The introduction of the electronically controlled camshaft-less low speed diesel engines (ME-range) are a milestone in diesel technology, a milestone that deserves a place in history similar to Rudolf Diesel’s first engine in Augsburg for the 1912 motor vessel Selandia, the introduction of turbocharging on two-stroke diesels in 1954, and the first SCR (Selective Catalytic NOx Reduction) systems on ships in 1989.
The IMO Tier III NOx regulations that will come into force in 2016, when operating inside an Emission Control Area (ECA), means that NOx emissions from a large two-stroke diesel engines must not exceed a cycle value of 3.4 g/kWh, and NOx emission must not exceed 5.1 g/kWh at individual load points of the load cycle (80% NOx reduction compared to the Tier I level). Although IMO recently has postponed the Tier III introductory date Ole Groene, Vice President Marketing and Sales, said, “This has no consequences for our developments. We will continue our work to ensure shipping by sea as the most environmentally friendly form of transport.”
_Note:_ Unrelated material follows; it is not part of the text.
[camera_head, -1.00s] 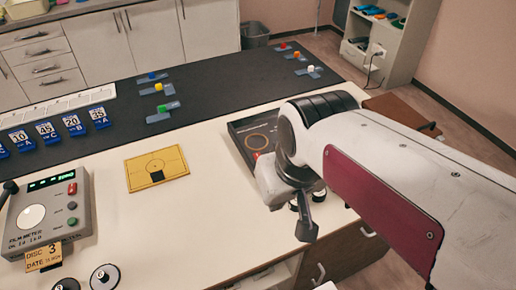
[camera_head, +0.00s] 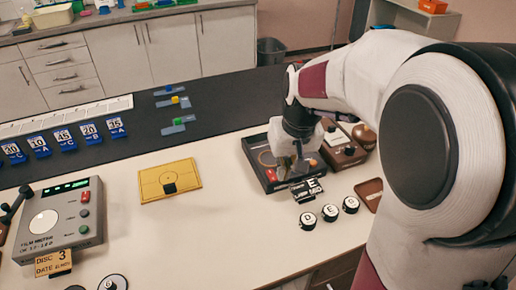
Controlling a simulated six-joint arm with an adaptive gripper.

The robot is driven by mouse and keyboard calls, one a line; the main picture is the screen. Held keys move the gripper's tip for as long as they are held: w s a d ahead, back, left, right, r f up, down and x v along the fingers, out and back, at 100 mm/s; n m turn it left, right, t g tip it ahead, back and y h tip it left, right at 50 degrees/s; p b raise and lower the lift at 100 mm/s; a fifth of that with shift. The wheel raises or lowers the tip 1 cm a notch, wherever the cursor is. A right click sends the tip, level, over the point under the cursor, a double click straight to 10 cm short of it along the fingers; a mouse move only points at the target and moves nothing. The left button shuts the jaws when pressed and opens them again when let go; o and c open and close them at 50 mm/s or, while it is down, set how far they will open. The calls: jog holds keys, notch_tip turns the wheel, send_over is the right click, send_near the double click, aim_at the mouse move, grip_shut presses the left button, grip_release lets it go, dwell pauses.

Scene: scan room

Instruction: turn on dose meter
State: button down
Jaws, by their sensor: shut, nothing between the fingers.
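My gripper (camera_head: 299,168) points down over the right part of a black flat box (camera_head: 268,176). It is shut and empty, and hides part of that box. The box has a circle on its face and a small red square at its front left. I cannot tell whether the fingertips touch it. No label reading "dose meter" is legible. A grey device marked film meter (camera_head: 62,222) stands at left, with a lit green display, a round white disc, and a red and a green button. A brown device (camera_head: 345,146) with a pale panel stands just right of my gripper.
A black card lettered E (camera_head: 307,190) stands before the black box, with lettered round discs (camera_head: 330,212) in front. A yellow plate (camera_head: 169,180) lies mid-table. Blue number cards (camera_head: 62,139) stand at left.

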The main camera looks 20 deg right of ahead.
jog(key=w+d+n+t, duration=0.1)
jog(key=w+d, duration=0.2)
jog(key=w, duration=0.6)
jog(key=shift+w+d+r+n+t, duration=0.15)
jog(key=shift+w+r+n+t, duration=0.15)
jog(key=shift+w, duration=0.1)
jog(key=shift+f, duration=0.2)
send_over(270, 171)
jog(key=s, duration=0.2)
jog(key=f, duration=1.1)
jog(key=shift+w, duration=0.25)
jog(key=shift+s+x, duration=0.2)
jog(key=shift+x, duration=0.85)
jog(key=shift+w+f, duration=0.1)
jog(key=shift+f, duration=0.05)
The 80% load cycle NOx reduction requirement means that internal engine optimization is not sufficient – in other words, new technology is necessary.
The mode cap on the individual mode points of the load cycle means that the applied solutions have to suit a wide engine load range. As Tier III NOx limit only applies in emission control areas, the engine must be able to switch between Tier II and Tier III NOx levels.
Within the last two years, technologies to achieve Tier III NOx reduction have successfully been tested at MAN’s Diesel & Turbo R&D center in Copenhagen. Both EGR and SCR have been successfully tested for Tier III compliance as stand-alone NOx reduction technology.
For the company’s two-stroke marine engines, compliance will be achievable through tailored solutions. This goes for both the fuel sulfur regulation and the NOx regulation. For ships built from 2016, the operation of the main engine will be divided into two modes: operation inside and outside an ECA. This requires NOx reduction technology that can be switched on and off.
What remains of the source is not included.